WHAT YOU SHOULD DO: Everything from the first line of the data below through the line that contains "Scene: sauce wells" should be written out exactly, please, and nothing more; the pictures stay out.

MATERIAL FOR THIS TASK:
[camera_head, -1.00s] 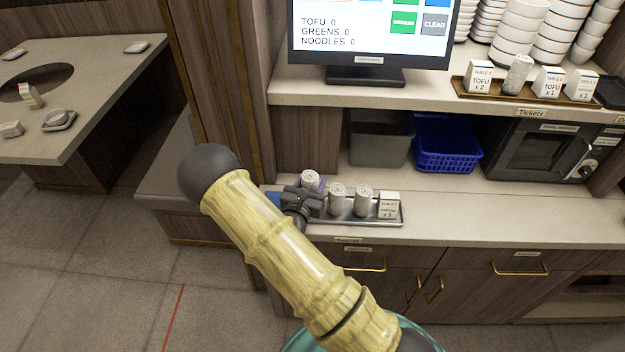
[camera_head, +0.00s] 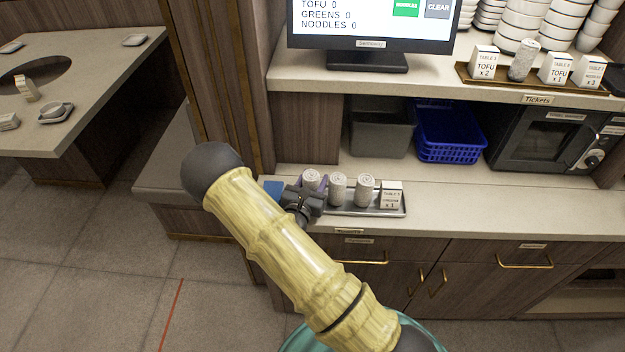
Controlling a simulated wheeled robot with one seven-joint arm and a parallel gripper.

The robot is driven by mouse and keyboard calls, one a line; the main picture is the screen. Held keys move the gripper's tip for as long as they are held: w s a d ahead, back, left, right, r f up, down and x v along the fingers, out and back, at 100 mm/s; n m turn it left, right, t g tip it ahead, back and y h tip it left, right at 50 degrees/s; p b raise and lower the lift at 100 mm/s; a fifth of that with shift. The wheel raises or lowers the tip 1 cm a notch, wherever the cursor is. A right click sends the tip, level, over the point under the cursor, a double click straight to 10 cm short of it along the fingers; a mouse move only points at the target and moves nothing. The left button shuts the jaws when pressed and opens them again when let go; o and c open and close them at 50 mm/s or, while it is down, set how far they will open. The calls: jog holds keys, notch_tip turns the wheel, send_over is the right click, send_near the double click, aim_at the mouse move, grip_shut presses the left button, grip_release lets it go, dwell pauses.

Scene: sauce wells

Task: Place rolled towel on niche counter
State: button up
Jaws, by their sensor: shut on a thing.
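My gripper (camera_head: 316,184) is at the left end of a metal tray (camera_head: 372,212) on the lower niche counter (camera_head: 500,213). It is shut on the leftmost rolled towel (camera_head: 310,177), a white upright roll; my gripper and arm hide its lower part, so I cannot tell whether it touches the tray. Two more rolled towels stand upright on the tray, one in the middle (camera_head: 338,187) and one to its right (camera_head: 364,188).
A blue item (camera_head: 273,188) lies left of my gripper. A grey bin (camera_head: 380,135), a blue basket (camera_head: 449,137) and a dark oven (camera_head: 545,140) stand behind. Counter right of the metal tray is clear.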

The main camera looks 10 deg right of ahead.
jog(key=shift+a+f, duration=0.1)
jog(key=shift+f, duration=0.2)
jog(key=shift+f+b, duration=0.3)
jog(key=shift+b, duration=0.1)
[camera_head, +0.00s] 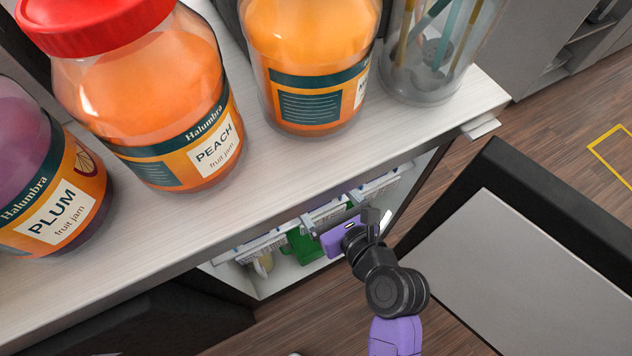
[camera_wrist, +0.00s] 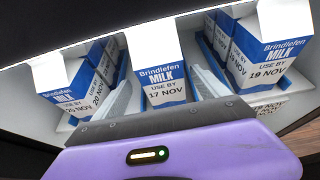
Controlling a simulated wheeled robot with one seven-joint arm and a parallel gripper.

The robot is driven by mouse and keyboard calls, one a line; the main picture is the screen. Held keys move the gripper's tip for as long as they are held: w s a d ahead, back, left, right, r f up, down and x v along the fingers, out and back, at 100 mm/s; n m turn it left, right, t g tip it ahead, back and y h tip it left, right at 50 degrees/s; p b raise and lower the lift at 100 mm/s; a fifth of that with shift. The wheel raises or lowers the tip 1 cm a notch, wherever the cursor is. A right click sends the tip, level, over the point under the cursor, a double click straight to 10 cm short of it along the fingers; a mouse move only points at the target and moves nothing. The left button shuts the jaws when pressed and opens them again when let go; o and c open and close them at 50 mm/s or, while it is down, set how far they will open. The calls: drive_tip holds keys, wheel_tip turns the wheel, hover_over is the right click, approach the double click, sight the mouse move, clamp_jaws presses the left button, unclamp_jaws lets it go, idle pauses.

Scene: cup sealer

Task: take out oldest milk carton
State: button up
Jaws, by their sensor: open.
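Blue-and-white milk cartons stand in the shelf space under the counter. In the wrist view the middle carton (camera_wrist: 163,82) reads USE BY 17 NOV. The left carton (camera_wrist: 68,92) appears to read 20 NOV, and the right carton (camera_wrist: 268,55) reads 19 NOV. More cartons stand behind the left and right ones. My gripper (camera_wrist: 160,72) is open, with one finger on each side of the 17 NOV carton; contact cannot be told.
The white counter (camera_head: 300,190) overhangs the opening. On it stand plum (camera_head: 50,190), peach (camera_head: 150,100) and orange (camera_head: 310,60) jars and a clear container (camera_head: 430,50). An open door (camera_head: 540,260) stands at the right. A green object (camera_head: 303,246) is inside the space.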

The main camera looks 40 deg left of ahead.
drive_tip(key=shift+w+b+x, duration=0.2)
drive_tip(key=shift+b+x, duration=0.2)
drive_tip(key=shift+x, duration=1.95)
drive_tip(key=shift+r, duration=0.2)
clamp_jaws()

RESPONSE FOR THIS EXERCISE:
[camera_head, -1.00s] 
[camera_head, +0.00s] 
Controlling a simulated wheeled robot with one seven-joint arm and a parallel gripper.

The robot is driven by mouse and keyboard calls, one a line; the main picture is the screen. Held keys move the gripper's tip for as long as they are held: w s a d ahead, back, left, right, r f up, down and x v along the fingers, out and back, at 100 mm/s; n m turn it left, right, t g tip it ahead, back and y h tip it left, right at 50 degrees/s; p b raise and lower the lift at 100 mm/s; a fifth of that with shift. The wheel raises or lowers the tip 1 cm a notch, wherever the cursor is. A right click sends the tip, level, over the point under the cursor, a double click straight to 10 cm short of it along the fingers; a mouse move only points at the target and moves nothing. The left button shuts the jaws when pressed and opens them again when let go; o and c open and close them at 50 mm/s or, while it is down, set how far they will open. The calls: jog holds keys, notch_tip turns the wheel, send_over is the right click, send_near the double click, aim_at the mouse move, grip_shut presses the left button, grip_release lets it go, dwell pauses.

Scene: sauce wells

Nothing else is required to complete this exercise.